Su mujer viajó antes que él y, casi enseguida, empezó a trabajar como interna. «Yo vine seis meses después y recuerdo aquello como una etapa muy dura. La eché mucho de menos durante ese medio año que estuvimos separados. Cuando llegué, me sentía como perdido. No conocíamos a nadie, excepto a su madre y a una de sus hermanas, que también se encontraban aquí».
Filiberto se puso a buscar trabajo y la primera ayuda vino de otros bolivianos, que trabajaban en la construcción. «No tuve dificultad con las tareas que me asignaron porque conocía el oficio y en mi país me dedicaba a lo mismo», dice. Lo que sí le costó, en cambio, fue sobreponerse a cierta discriminación. «Había unas diferencias muy grandes entre los que tenían 'papeles' y los que no. A los primeros, que eran muy pocos, el jefe les pagaba bien y cumplía con sus obligaciones. A los demás, que éramos la mayoría, nos hacía trabajar día sí y día también y nos pagaba poco. Quería ganar dinero y se aprovechaba de nosotros».

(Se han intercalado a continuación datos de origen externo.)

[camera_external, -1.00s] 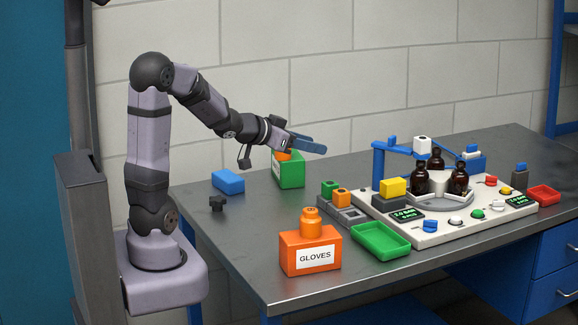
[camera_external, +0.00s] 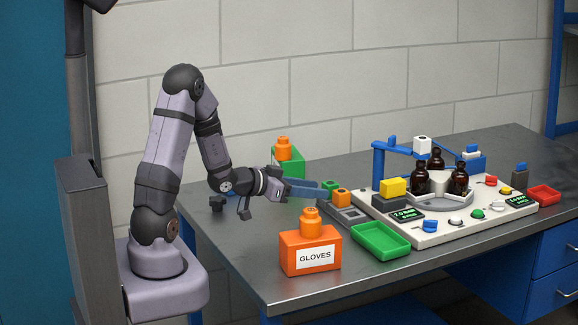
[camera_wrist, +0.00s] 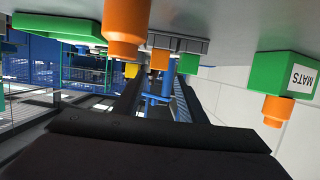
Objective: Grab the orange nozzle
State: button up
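A small orange block-like piece (camera_external: 342,197), likely the orange nozzle, sits in a grey rack (camera_external: 352,217) beside a small green piece (camera_external: 328,188). In the wrist view, which looks upside down, the orange piece (camera_wrist: 159,59) is ahead beyond the fingers, with the green piece (camera_wrist: 188,63) to its right. My gripper (camera_external: 316,188) is above the table, just left of the rack. The wrist view shows my gripper (camera_wrist: 155,92) with its dark fingers apart and nothing held between them.
An orange GLOVES box (camera_external: 311,252) with an orange top (camera_external: 311,222) stands in front of my gripper. A green box (camera_external: 290,163) with an orange top (camera_external: 283,148) stands behind. A green tray (camera_external: 380,241) and a white machine base (camera_external: 450,225) with dark bottles (camera_external: 459,180) lie right.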

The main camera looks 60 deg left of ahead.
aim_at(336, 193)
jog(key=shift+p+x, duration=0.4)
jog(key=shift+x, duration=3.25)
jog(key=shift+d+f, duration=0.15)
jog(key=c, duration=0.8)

Quizá por eso, Filiberto empezó a buscar otras cosas. Paso por Mercabilbao, un lavadero de coches y un invernadero...», enumera. «La dueña del invernadero, Garbiñe, es una señora que me ayudó mucho y siempre le estaré agradecido. Cuando no había trabajo en la tierra, me pedía que le pintara la casa; me mantenía ocupado y era muy amable conmigo. Uno no suele conocer personas así todos los días».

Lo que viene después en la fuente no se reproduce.